The grievor had sought, unsuccessfully, to "bump" into a position of Rate Clerk in cases of staff reduction in the past. The Union acknowledges that the grievor was not qualified, at those times, to displace junior employees, having regard to the requirement of full qualification set out in the "bumping" provisions. Since then, however, the grievor has taken a course in Rate Clerk work, in which he was successful. Further, the grievor does not here seek to displace an incumbent, but rather has applied on a job bulletin.
Entitlement to be assigned on a job bulletin is governed by Article 7.1.1 of the Collective Agreement, which is as follows:
7.1.1 The promotion and assignment of employees will be governed by seniority and ability, senior qualified applicant to be given preference. The Officer of the Company in charge shall be the judge, subject to appeal which must be made in writing within 14 calendar days of the appointment.
This provision should be read in the light of Article 7.1.2, which provides, in effect, for a trial period. That Article is as follows:
7.1.2 An employee who is assigned to a position by bulletin, will receive a full explanation of the duties and reasonable assistance and must demonstrate the ability to perform the work within a reasonable probationary period of up to 30 calendar days, the length of time to be dependent upon the character of the work. Failing to demonstrate the ability to do the work within the probationary period allowed, employee shall be returned to former position without loss of seniority.

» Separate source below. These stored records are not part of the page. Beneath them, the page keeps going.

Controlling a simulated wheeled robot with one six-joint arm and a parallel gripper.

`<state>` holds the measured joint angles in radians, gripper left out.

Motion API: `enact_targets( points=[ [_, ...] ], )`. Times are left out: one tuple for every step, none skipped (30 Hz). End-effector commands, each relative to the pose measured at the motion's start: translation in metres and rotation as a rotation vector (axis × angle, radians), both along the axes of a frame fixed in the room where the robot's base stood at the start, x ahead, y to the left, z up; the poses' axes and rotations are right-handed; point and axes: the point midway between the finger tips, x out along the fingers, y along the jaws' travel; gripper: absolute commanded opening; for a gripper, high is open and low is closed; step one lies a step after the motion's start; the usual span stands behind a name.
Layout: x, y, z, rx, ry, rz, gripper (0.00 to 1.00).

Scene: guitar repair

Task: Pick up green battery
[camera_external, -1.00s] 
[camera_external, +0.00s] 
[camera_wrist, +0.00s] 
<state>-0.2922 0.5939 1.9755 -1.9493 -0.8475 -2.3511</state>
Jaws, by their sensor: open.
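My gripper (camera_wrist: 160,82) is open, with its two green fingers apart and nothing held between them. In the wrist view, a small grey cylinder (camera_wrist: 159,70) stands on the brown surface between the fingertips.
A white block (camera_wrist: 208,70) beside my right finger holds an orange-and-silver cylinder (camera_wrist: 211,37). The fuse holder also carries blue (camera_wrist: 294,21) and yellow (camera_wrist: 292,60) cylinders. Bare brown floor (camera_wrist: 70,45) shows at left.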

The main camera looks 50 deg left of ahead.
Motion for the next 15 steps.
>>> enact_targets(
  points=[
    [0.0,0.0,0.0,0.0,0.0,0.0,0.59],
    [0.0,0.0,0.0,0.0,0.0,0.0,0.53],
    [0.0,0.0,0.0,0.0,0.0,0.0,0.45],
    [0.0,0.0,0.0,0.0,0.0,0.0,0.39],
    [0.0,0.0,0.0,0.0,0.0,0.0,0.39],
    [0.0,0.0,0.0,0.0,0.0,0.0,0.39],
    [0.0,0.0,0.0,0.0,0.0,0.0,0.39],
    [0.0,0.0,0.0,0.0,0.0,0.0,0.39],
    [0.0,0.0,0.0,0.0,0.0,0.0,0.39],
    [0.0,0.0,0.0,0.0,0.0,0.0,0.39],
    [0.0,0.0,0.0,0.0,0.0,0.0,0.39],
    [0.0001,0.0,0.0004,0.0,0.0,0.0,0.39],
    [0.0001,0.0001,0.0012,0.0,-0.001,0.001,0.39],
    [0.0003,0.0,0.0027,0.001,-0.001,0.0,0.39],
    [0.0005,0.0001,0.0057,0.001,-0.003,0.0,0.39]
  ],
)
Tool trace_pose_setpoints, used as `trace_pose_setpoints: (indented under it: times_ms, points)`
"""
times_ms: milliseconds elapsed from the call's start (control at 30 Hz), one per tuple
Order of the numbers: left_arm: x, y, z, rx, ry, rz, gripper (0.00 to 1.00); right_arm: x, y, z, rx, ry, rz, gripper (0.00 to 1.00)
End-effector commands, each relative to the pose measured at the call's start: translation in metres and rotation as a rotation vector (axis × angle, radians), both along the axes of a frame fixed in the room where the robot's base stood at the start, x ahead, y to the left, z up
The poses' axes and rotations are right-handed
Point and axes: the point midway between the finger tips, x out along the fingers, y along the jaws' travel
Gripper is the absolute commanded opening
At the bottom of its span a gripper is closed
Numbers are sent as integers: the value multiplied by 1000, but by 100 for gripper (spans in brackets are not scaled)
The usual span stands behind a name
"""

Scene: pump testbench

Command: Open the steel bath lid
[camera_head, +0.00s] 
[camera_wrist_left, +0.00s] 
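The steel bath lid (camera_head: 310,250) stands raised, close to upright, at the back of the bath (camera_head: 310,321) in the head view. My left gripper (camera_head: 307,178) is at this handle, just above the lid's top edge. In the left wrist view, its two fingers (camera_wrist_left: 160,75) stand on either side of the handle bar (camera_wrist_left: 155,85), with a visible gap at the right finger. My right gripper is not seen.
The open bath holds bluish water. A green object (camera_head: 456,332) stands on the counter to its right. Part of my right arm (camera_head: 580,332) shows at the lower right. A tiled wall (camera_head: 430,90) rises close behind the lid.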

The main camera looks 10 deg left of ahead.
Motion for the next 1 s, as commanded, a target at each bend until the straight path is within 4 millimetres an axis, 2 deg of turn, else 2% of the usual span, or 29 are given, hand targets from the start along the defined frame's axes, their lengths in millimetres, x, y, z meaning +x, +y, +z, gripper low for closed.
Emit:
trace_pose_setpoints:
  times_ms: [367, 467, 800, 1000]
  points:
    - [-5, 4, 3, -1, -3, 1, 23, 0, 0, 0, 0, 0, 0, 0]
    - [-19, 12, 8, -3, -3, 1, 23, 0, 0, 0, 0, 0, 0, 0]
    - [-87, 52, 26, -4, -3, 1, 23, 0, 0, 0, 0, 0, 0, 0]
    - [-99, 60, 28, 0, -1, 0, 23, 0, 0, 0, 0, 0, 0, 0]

It is not the case that the senior applicant for a bulletined job is necessarily entitled to be assigned the job and have a trial period. Rather, as was said in Case No. 293, "In the first instance, it is for the officer of the Company in charge to make the assessment whether or not there is a reasonable likelihood that an applicant will qualify for a particular job". If such a likelihood appears in the case of a senior applicant, then he would be entitled to the trial period to demonstrate his ability to perform the work.
While the collective agreement does not expressly provide for the imposition of tests, it is my view – again, as set out in Case No. 293 – that the Company could quite properly require employees to undergo tests in order to enable it to make the determination it is required to make under Article 7.1.1. In Case No. 293, it was my conclusion that the grievor had the apparent qualifications for the job, even without having shown that by means of a test (although he ought to have followed the Company’s procedure in that regard). In the instant case, however, the grievor did not have the apparent qualifications for the particular job in question, because he did not appear to have sufficient typing ability.
The Company acknowledges that the grievor had achieved apparent qualification for the job in other respects, and that he would have been assigned the job, had it been considered that he had the necessary typing ability (the standard to be met was not particularly high, it would seem). This was not, in the circumstances, an unreasonable conclusion and it was, in my view, quite proper for the Company to have required the grievor to take a test of typing ability, subject to the standard required being appropriate to the work to be done.
Since the grievor refused to take the test, and since a test was proper in the circumstances, that would normally be the end of the matter. In the instant case, however, there are two considerations which in my view call for a different result. First, it appears that the Company did not comply with the requirements of Article 7.1.4 of the Collective Agreement in this matter. That Article is as follows:
7.1.4 When a position under bulletin is to be awarded to a junior employee because of ability, the matter will be first discussed between the Company officer involved and the Local Protective Chairman or his Representative.
Had the discussions called for taken place, the Union might then have sought to persuade the grievor of the reasonableness of a test in the circumstances, and of the importance of his taking it.
Second, the grievor’s position in this particular case is deserving of special understanding, since he had taken pains to prepare himself for what he understood to be the essential parts of a Rate Clerk’s job. In view of these two considerations, it is my award that the grievor be given an opportunity to take a typing test, and that if he is successful, that he be assigned to the job, subject to Article 7.1.2. Because of his failure to take the test when it was first offered, he would not be entitled to compensation, if he is successful. It should be added that the grievor should have notice of the test at least equivalent to the length of time a job is bulletined. The standard to be met, again, is to be one appropriate to the job in question, and I would hope the parties could agree in that respect before the test is given.